GOAL: Reproduce word for word the lines from the beginning of the entries to the line with "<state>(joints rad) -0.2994", both included, but none of the pictures.

DATA PROVIDED:
--

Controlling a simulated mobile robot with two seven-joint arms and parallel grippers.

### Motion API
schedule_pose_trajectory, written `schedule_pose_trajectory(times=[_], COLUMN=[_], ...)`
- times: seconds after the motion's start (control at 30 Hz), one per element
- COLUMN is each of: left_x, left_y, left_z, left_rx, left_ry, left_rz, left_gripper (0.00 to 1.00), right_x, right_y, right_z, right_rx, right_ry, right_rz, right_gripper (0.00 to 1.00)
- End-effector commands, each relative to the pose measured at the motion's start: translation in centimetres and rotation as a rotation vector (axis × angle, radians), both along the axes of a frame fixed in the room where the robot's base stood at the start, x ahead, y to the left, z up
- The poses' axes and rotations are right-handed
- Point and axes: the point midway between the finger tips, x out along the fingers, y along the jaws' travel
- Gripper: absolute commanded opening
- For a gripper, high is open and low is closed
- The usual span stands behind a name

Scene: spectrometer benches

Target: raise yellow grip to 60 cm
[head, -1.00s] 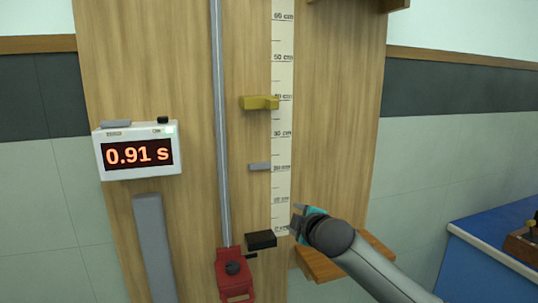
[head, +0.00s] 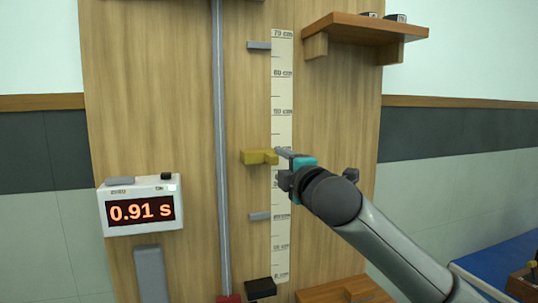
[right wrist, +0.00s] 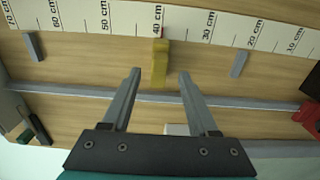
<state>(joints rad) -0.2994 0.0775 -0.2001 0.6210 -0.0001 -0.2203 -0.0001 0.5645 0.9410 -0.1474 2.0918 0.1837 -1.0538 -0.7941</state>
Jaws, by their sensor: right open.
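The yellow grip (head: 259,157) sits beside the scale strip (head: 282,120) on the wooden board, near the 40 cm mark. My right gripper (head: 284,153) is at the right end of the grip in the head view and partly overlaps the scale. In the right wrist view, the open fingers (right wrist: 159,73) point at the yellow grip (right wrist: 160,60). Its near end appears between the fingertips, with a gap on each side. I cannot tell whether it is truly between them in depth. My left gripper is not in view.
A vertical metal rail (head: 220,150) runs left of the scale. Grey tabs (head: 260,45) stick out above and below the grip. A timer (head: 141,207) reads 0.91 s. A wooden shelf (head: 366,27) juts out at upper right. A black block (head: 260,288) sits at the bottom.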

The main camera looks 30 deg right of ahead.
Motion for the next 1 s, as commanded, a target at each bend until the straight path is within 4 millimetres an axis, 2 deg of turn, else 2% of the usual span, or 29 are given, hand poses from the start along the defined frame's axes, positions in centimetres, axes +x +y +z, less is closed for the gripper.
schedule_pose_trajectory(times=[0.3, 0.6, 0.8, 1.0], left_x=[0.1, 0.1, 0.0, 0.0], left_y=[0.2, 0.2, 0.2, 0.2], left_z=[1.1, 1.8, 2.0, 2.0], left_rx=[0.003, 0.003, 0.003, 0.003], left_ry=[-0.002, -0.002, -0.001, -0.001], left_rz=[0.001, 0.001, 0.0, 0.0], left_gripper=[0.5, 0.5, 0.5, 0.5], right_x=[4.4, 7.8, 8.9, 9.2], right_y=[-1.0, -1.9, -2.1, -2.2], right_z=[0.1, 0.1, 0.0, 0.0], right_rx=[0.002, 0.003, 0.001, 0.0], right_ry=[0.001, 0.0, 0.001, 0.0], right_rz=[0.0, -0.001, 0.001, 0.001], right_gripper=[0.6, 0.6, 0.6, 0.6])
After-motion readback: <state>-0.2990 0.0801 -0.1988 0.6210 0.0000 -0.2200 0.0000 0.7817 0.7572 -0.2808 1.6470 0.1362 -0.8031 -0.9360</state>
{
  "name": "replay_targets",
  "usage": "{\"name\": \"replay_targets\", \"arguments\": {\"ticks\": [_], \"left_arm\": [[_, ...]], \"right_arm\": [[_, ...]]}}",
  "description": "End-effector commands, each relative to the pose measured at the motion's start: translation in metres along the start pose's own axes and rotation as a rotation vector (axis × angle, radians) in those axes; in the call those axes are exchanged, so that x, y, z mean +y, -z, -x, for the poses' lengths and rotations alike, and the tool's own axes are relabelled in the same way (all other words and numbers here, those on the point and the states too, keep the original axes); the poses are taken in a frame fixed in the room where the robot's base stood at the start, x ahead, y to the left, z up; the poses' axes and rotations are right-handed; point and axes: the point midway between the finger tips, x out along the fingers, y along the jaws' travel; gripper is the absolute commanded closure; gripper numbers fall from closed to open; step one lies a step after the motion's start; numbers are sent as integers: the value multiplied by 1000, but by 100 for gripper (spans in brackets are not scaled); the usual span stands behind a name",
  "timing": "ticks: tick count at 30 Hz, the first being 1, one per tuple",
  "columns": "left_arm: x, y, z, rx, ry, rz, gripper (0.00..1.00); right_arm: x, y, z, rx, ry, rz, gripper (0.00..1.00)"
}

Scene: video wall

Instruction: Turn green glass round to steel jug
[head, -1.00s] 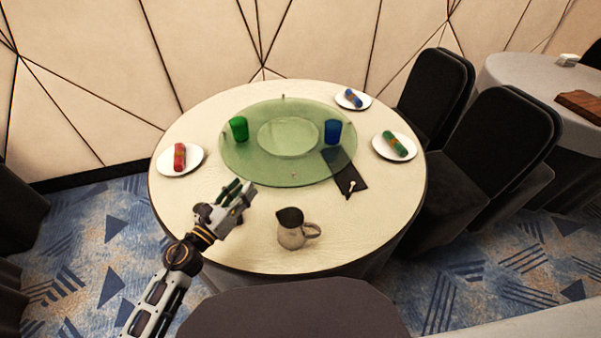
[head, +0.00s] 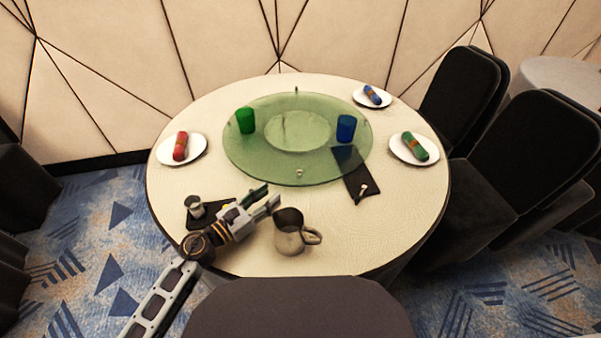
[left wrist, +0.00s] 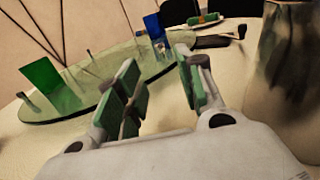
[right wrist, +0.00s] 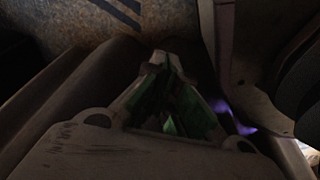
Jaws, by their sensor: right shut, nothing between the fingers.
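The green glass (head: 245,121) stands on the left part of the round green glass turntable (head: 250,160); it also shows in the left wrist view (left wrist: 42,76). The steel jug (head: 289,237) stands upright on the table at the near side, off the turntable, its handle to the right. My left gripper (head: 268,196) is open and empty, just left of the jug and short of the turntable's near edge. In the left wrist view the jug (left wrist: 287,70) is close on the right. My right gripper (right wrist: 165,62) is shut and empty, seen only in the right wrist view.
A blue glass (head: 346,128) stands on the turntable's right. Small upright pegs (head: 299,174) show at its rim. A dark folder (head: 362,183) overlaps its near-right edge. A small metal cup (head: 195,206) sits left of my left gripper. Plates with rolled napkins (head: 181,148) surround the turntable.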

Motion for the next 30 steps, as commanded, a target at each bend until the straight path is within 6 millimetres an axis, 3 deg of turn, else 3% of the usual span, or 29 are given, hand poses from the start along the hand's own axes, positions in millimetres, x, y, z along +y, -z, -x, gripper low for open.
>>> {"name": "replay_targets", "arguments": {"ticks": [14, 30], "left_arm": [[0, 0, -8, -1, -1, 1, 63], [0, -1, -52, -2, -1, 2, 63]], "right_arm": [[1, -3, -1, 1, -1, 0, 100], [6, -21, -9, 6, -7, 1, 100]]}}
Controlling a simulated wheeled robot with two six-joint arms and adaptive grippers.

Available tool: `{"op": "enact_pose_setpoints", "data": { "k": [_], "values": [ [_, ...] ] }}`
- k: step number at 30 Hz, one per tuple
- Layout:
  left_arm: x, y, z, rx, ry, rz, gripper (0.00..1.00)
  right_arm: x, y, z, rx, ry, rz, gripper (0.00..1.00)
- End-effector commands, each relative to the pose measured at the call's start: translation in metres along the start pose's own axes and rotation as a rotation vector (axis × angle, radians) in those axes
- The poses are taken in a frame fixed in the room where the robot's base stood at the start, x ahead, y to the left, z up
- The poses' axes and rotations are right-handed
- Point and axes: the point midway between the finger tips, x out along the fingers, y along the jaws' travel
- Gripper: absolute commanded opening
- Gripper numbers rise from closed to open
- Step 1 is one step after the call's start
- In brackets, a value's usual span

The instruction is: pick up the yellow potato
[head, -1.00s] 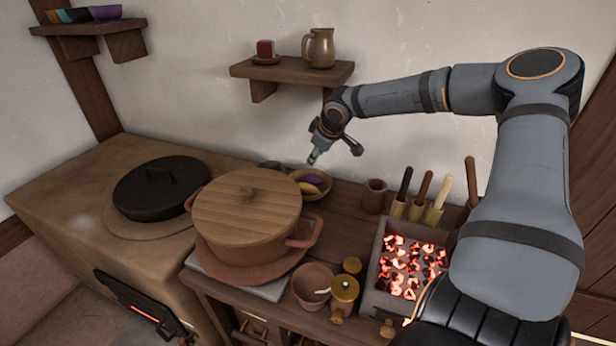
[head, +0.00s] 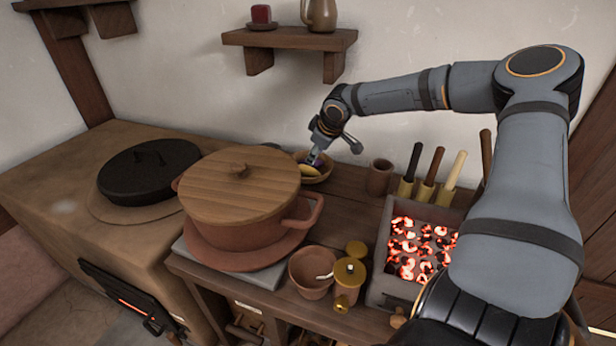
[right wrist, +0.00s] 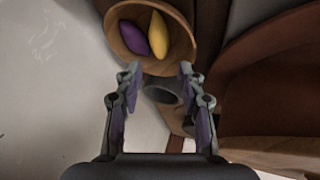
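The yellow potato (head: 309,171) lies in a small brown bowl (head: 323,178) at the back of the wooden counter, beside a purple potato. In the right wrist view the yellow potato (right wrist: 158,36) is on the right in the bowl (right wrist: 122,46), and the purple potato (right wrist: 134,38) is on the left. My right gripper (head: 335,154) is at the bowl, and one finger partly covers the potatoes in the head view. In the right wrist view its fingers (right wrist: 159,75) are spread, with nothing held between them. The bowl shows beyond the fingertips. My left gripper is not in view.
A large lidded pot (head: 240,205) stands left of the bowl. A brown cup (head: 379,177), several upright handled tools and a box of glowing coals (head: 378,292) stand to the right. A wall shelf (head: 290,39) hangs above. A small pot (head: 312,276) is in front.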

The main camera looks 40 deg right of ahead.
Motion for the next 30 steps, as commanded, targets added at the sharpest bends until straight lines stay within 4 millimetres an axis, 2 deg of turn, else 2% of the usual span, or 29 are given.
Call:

--

WRITTEN REPLY:
Controlling a simulated mobile robot with two seven-joint arms and parallel grippers.

### Motion API
schedule_pose_trajectory, written `schedule_pose_trajectory(times=[_], COLUMN=[_], ...)`
- times: seconds after the motion's start (control at 30 Hz), one per element
- COLUMN is each of: left_x, left_y, left_z, left_rx, left_ry, left_rz, left_gripper (0.00 to 1.00), right_x, right_y, right_z, right_rx, right_ry, right_rz, right_gripper (0.00 to 1.00)
- End-effector commands, each relative to the pose measured at the motion's start: translation in centimetres and rotation as a rotation vector (axis × angle, radians), both along the axes of a frame fixed in the room where the robot's base stood at the start, x ahead, y to the left, z up
- The poses' axes and rotations are right-handed
- Point and axes: the point midway between the finger tips, x out along the fingers, y along the jaws' travel
- Gripper: absolute commanded opening
- For a gripper, high is open and low is closed
- The usual span stands behind a name

Scene: spectrometer benches

Target: raise yellow grip to 60 cm
[head, -1.00s] 
[head, +0.00s] 
[right wrist, +0.00s] 
<state>(joints rad) -0.2994 0.0775 -0.2001 0.6210 -0.0001 -0.2203 -0.0001 0.5645 0.9410 -0.1474 2.0918 0.1837 -1.0538 -0.7941</state>

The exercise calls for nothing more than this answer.